→ **DATASET ENTRIES**

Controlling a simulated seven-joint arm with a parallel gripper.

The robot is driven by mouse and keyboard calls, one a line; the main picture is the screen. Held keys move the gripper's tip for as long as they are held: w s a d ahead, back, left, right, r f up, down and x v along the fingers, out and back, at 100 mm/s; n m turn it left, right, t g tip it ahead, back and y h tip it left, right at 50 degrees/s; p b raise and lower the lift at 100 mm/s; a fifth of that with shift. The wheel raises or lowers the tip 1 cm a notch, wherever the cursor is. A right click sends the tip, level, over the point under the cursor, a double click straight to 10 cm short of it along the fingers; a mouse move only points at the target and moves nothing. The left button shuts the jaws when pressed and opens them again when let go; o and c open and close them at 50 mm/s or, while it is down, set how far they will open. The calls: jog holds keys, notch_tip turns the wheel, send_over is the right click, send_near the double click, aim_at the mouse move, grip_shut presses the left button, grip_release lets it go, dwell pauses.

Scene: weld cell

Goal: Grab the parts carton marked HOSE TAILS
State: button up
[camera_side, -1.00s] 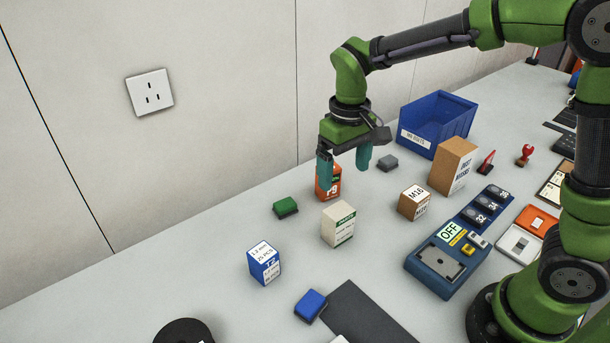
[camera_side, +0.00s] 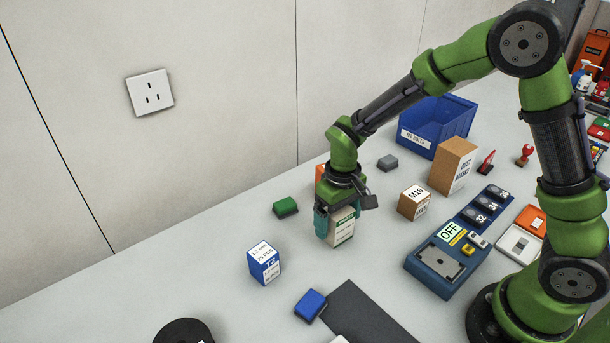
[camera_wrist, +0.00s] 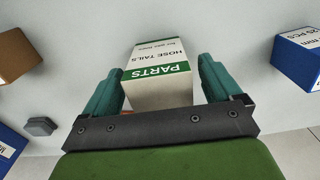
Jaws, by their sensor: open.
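The HOSE TAILS parts carton (camera_side: 343,226) is a white box with a green band, standing upright on the table. In the wrist view the carton (camera_wrist: 158,68) shows its PARTS and HOSE TAILS lettering. My gripper (camera_side: 337,236) is down over the carton, with one teal finger at its left side. In the wrist view my gripper (camera_wrist: 160,85) is open, with a finger on each side of the carton. A small gap shows between each finger and the box. The far finger is hidden behind the carton in the side view.
A blue-and-white carton (camera_side: 264,263) stands to the front left, and an M16 carton (camera_side: 413,202) to the right. An orange box (camera_side: 320,173) is just behind my gripper, mostly hidden. A green block (camera_side: 286,207) lies to the left. A blue bin (camera_side: 462,118) stands behind.

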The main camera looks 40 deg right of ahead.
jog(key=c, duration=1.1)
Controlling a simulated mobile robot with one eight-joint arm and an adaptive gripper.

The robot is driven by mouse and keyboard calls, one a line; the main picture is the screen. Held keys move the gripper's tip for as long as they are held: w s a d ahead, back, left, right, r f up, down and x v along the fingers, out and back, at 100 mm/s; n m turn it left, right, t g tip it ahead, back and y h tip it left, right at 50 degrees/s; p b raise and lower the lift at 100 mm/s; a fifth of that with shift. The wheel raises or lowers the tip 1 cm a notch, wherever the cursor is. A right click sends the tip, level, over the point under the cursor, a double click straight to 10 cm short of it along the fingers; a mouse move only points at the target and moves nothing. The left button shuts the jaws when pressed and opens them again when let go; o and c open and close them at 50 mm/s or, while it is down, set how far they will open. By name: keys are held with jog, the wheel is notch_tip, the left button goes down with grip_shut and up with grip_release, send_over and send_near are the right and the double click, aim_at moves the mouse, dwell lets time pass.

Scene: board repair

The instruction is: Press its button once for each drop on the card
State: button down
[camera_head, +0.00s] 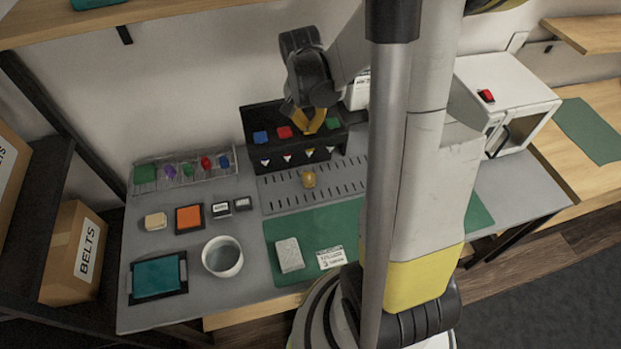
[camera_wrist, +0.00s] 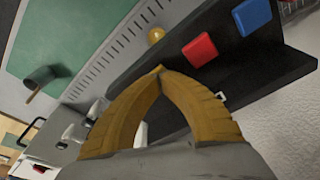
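A black dispenser box (camera_head: 250,122) stands at the back of the bench, with a blue button (camera_head: 260,137), a red button (camera_head: 284,132) and a green button (camera_head: 333,123) on top. Blue (camera_wrist: 252,16) and red (camera_wrist: 199,50) also show in the wrist view. My gripper (camera_head: 311,130) has yellow fingers that meet at the tips (camera_wrist: 160,70), with nothing seen between them. It is over the box between red and green; anything under it is hidden, and contact cannot be told. A white printed card (camera_head: 331,258) lies on the green mat; its print is too small to read surely.
A small golden object (camera_head: 308,179) rests on the slotted grey plate (camera_head: 275,201) before the box. A white cup (camera_head: 222,257), a pale block (camera_head: 289,255) and a clear rack (camera_head: 150,187) stand left. A white machine with a red switch (camera_head: 487,96) stands right.

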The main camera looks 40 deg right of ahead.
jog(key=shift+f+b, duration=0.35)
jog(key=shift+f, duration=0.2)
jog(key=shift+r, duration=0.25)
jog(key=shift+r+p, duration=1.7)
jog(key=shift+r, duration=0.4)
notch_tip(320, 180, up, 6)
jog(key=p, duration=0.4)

→ **TASK STATEMENT**
Skip the pictures and transcribe the rest of the records exactly.

→ **TASK ANSWER**
Controlling a simulated seven-joint arm with a parallel gripper.

The robot is driven by mouse and keyboard calls, one a line; the main picture is the screen. Held keys move the gripper's tip for as long as they are held: w s a d ahead, back, left, right, r f up, down and x v along the fingers, out and back, at 100 mm/s; n m turn it left, right, t g tip it ahead, back and y h tip it left, right at 50 degrees/s; p b raise and lower the lift at 100 mm/s; a fifth of that with shift. The wheel raises or lowers the tip 1 cm a notch, wherever the cursor is. A right click sends the tip, level, over the point under the cursor, a double click straight to 10 cm short of it along the fingers; a mouse move only points at the target and moves nothing. The left button shuts the jaws when pressed and opens them again when let go; o and c open and close them at 50 mm/s or, while it is down, set how far they will open. The calls: jog holds keys, notch_tip turns the wheel, send_over is the right click, send_near the double click, aim_at the mouse move, grip_shut presses the left button, grip_release lets it go, dwell pauses.

Scene: weld cell

Goal: Grab the parts carton marked HOSE TAILS
State: button up
[camera_side, -1.00s] 
[camera_side, +0.00s] 
[camera_wrist, +0.00s] 
Jaws, by their sensor: open.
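The HOSE TAILS parts carton (camera_side: 343,226) is a white box with a green band, standing upright on the table. In the wrist view the carton (camera_wrist: 158,68) shows its PARTS and HOSE TAILS lettering. My gripper (camera_side: 337,236) is down over the carton, with one teal finger at its left side. In the wrist view my gripper (camera_wrist: 160,85) is open, with a finger on each side of the carton. A small gap shows between each finger and the box. The far finger is hidden behind the carton in the side view.
A blue-and-white carton (camera_side: 264,263) stands to the front left, and an M16 carton (camera_side: 413,202) to the right. An orange box (camera_side: 320,173) is just behind my gripper, mostly hidden. A green block (camera_side: 286,207) lies to the left. A blue bin (camera_side: 462,118) stands behind.

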The main camera looks 40 deg right of ahead.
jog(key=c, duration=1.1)
Controlling a simulated mobile robot with one eight-joint arm and an adaptive gripper.

The robot is driven by mouse and keyboard calls, one a line; the main picture is the screen. Held keys move the gripper's tip for as long as they are held: w s a d ahead, back, left, right, r f up, down and x v along the fingers, out and back, at 100 mm/s; n m turn it left, right, t g tip it ahead, back and y h tip it left, right at 50 degrees/s; p b raise and lower the lift at 100 mm/s; a fifth of that with shift. The wheel raises or lowers the tip 1 cm a notch, wherever the cursor is. A right click sends the tip, level, over the point under the cursor, a double click straight to 10 cm short of it along the fingers; a mouse move only points at the target and moves nothing. The left button shuts the jaws when pressed and opens them again when let go; o and c open and close them at 50 mm/s or, while it is down, set how far they will open. By name: keys are held with jog, the wheel is notch_tip, the left button goes down with grip_shut and up with grip_release, send_over and send_near are the right and the double click, aim_at moves the mouse, dwell lets time pass.

Scene: board repair

The instruction is: Press its button once for each drop on the card
State: button down
[camera_head, +0.00s] 
[camera_wrist, +0.00s] 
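A black dispenser box (camera_head: 250,122) stands at the back of the bench, with a blue button (camera_head: 260,137), a red button (camera_head: 284,132) and a green button (camera_head: 333,123) on top. Blue (camera_wrist: 252,16) and red (camera_wrist: 199,50) also show in the wrist view. My gripper (camera_head: 311,130) has yellow fingers that meet at the tips (camera_wrist: 160,70), with nothing seen between them. It is over the box between red and green; anything under it is hidden, and contact cannot be told. A white printed card (camera_head: 331,258) lies on the green mat; its print is too small to read surely.
A small golden object (camera_head: 308,179) rests on the slotted grey plate (camera_head: 275,201) before the box. A white cup (camera_head: 222,257), a pale block (camera_head: 289,255) and a clear rack (camera_head: 150,187) stand left. A white machine with a red switch (camera_head: 487,96) stands right.

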The main camera looks 40 deg right of ahead.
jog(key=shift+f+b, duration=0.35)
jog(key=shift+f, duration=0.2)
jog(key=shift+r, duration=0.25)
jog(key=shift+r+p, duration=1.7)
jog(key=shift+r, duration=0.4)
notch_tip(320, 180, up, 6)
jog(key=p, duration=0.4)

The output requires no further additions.